En 2014, le philosophe Taha Abderrahmane, dont l’œuvre est très influente dans le monde arabe, publie un livre sur la morale laïque (si l’on veut adopter la terminologie de Durkheim) et lui donne le titre significatif suivant : Misère du sécularisme. Disons tout de suite qu’il a en vue, en choisissant le titre, une tradition philosophique qui remonte au moins au XIXème siècle, et citons là-dessus deux titres : Philosophie de la misère de Proudhon, et Misère de la philosophie de Marx, sachant que le travail de Taha est d’un autre registre ; voyons maintenant de quoi il retourne. 

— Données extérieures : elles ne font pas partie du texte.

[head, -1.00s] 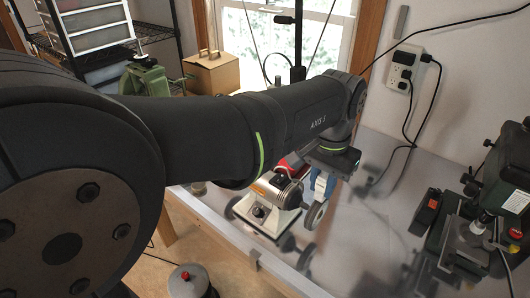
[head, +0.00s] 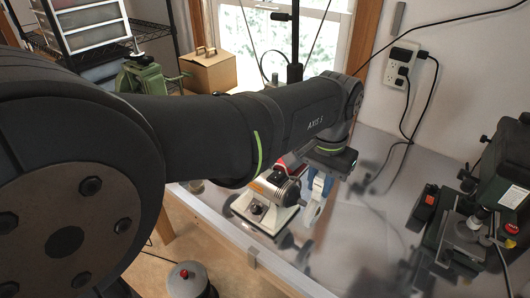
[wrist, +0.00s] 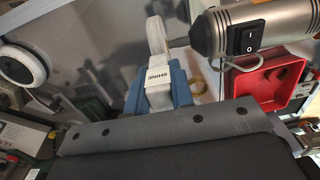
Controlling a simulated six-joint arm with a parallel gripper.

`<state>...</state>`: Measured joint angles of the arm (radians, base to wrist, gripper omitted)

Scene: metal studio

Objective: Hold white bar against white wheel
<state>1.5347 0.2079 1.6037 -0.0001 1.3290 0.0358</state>
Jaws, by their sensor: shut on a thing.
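My gripper (wrist: 157,88) has blue fingers and is shut on the white bar (wrist: 158,76), which is marked SHINE. In the wrist view a pale white wheel (wrist: 156,36) stands nearly edge-on just beyond the bar's end. The bar's end and the wheel's rim meet in the picture; whether they touch I cannot tell. In the head view my gripper (head: 319,186) hangs over the wheel (head: 311,212), at the right side of the grinder (head: 265,200). The bar is not clear there.
The silver motor with a black switch (wrist: 244,36) is right of the wheel, beside a red tray (wrist: 262,86). A white-ringed round thing (wrist: 22,64) is at left. A green machine (head: 490,195) stands at the bench's right; bare bench (head: 370,235) lies between.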

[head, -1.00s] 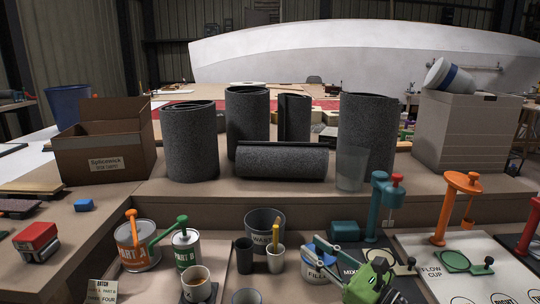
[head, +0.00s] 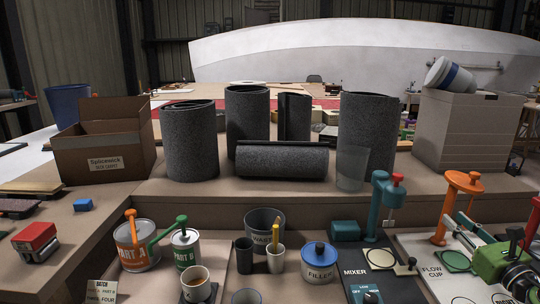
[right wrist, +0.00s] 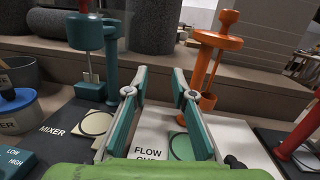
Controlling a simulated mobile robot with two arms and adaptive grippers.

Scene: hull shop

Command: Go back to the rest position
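My right gripper (head: 455,222) is at the right side of the head view, above the flow cup mat (head: 418,245) and near the orange flow cup stand (head: 440,222). Its green body is low at the right. In the right wrist view my right gripper (right wrist: 160,74) has its two teal fingers apart, with nothing between them. The orange stand (right wrist: 208,75) is just beyond the right finger, and the teal mixer stand (right wrist: 112,62) is left of the left finger. My left gripper is not in view.
The black mixer mat (head: 380,262) lies left of the flow cup mat. The blue-lidded filler pot (head: 320,264), waste bin (head: 265,224), Part B can (head: 186,252) and Part A can (head: 138,252) stand farther left. Grey rolls (head: 282,161) are on the raised shelf behind.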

D’abord, fin connaisseur de la philosophie occidentale, depuis l’époque grecque, lisant, à coup sûr parlant, le grec et le latin, jusqu’à l’époque actuelle, fonctionnant dans plusieurs langues dont le français, l’anglais et l’allemand, passant par l’âge philosophique arabe, maîtrisant parfaitement la langue arabe, ayant un style à part dans la culture arabe contemporaine qui n’a rien à envier à celui d’Al-Jahiz ou d’ibn Khaldoune, et la reprise de la pensée philosophique en Europe et en Amérique à partir du XVIIème siècle, si l’on veut schématiser, il n’a pas tardé à remarquer que les penseurs arabes les plus célèbres sont tout simplement dans l’imitation aveugle des penseurs occidentaux sur presque tout, surtout concernant le sujet de la laïcité. À ce propos,  il dit tout clairement et distinctement : 

«Quant aux philosophes musulmans de l’époque actuelle, ils ne se donnent même pas la peine de concilier philosophie occidentale et Islam, ils se démènent, plutôt, pour capter ses questions, les avalant en guise de réception, tout en imitant aveuglément ses penseurs, sans se soucier le moins du monde si cette imitation n’aggravait leur incapacité de philosopher, croyant par là bien faire ; ces gens sont plus éloignés de la philosophie islamique que leurs prédécesseurs, étant incapables d’exploiter ce qu’ils captent, encore moins concevoir autre chose que ce qu’ils imitent.»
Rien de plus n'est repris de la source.